Judge gives himself a week to rule on veto of state legislative salaries
BY JON SEIDEL Staff Reporter September 18, 2013 5:56PM
Gov. Pat Quinn. File Photo
Updated: October 20, 2013 7:40AM
A Cook County judge said he’ll decide by next week whether to undo Gov. Pat Quinn’s veto this summer of lawmakers’ salaries.
Associate Judge Neil H. Cohen heard nearly two hours of arguments Wednesday from lawyers for the governor, House Speaker Michael Madigan, Senate President John Cullerton and Comptroller Judy Baar Topinka.
The judge, who said he’d rule by Sept. 26, asked the lawyers about limits on the governor’s veto power, took Topinka’s lawyer to task about her decision to stop paying lawmakers, and questioned whether Quinn even vetoed the salaries correctly.
Lawyers for Madigan and Cullerton say Quinn — who was in the courtroom and avoided reporters after the hearing — left nearly $12 million meant for lawmakers in the appropriations bill.
“Doesn’t that mean that they get it?” Cohen said.
The governor’s lawyer said no — that it hasn’t been appropriated properly.

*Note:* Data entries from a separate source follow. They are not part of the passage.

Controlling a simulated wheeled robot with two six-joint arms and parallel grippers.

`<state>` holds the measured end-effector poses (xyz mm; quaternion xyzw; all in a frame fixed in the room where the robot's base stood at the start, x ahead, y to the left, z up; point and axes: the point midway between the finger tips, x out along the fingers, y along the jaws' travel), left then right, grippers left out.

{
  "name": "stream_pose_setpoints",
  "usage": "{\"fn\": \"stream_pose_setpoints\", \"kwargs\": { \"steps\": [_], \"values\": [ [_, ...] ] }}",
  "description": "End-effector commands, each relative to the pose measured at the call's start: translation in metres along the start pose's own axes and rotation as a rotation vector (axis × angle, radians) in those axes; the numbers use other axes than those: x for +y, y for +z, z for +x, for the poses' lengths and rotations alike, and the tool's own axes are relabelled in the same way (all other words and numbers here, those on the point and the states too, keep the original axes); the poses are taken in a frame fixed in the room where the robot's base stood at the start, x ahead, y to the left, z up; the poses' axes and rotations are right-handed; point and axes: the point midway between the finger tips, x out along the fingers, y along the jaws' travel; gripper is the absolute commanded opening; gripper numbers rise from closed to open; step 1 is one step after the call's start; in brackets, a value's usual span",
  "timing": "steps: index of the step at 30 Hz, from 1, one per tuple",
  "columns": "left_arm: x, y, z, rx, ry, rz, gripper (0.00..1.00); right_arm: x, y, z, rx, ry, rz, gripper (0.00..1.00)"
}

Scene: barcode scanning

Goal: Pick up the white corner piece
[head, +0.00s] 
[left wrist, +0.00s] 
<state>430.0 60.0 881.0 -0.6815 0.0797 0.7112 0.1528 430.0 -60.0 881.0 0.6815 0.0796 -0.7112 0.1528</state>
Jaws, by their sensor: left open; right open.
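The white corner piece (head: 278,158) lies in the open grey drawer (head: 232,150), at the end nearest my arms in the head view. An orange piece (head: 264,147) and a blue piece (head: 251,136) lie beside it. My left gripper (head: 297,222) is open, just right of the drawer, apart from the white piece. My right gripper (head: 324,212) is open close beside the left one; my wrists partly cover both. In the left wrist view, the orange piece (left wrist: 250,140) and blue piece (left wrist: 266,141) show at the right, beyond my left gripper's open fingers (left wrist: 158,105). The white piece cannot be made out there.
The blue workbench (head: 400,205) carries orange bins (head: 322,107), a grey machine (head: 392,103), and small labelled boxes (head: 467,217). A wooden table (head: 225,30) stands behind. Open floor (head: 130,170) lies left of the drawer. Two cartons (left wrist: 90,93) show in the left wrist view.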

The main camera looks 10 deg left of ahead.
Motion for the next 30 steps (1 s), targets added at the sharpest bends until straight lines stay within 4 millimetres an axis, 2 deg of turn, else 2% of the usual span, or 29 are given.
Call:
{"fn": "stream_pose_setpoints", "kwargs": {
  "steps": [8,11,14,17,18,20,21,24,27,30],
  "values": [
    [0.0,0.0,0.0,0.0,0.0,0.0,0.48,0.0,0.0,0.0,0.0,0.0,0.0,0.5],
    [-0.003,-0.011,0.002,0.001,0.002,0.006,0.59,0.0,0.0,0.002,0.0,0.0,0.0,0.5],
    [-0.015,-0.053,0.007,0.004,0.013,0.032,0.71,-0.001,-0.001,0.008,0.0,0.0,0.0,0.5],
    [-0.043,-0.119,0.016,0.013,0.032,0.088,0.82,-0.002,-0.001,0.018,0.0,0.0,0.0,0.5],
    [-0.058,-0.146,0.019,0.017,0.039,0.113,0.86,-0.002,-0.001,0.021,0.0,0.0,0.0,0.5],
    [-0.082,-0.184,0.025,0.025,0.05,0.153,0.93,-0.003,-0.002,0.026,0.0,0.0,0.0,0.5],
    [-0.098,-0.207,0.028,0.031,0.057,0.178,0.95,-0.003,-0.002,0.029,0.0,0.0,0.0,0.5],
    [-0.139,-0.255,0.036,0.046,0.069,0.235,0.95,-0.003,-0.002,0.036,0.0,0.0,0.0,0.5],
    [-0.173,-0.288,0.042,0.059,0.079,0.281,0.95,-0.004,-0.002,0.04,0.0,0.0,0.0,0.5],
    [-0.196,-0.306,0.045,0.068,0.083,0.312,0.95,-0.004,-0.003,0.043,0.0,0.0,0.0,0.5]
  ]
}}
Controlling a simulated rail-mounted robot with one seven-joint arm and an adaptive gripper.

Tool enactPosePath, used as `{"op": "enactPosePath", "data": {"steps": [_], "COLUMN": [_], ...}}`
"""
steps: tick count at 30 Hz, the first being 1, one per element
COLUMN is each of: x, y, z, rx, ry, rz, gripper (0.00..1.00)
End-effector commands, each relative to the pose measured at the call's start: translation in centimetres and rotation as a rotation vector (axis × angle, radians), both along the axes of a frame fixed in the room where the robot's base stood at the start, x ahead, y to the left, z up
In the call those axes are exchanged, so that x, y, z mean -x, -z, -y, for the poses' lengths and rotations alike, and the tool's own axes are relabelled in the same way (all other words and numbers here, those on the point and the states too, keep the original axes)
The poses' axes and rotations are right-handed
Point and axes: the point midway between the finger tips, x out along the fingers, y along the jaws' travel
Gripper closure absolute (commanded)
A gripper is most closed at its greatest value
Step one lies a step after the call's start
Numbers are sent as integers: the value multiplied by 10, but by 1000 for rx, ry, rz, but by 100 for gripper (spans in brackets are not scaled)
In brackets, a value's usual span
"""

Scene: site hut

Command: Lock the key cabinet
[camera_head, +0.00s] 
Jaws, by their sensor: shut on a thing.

And ultimately, Quinn’s attorney Steven Pflaum said the General Assembly has the power to resolve the case simply by voting to override the governor’s veto.
Quinn claims he vetoed the salaries on behalf of taxpayers after lawmakers failed to meet a July 9 deadline to deal with Illinois’ continued $100 billion pension liability.
Madigan and Cullerton say Quinn’s veto of lawmakers’ pay — including their base salaries worth $67,836 — is unconstitutional and compromises the independence of the Legislature.
And while the governor’s lawyers argue the case doesn’t belong in a courtroom until lawmakers vote to override, even his legal team has acknowledged in court papers “there may be understandable political reasons” for them not to do so.
Basically, it’s a risky move for legislators facing re-election.
Cohen made clear at Wednesday’s hearing he’s not interested in the politics, though. And he used Quinn’s arguments against Topinka lawyer Brent Stratton.
If the legislative process has yet to play out as the governor argues, Cohen asked, why would Topinka stop paying Illinois’ General Assembly before it was complete?
“Why did your client treat it as law?” Cohen said.
Stratton said the comptroller hadn’t before dealt with such a situation and didn’t know whether it was law or not. It was, he said, a “gray area.”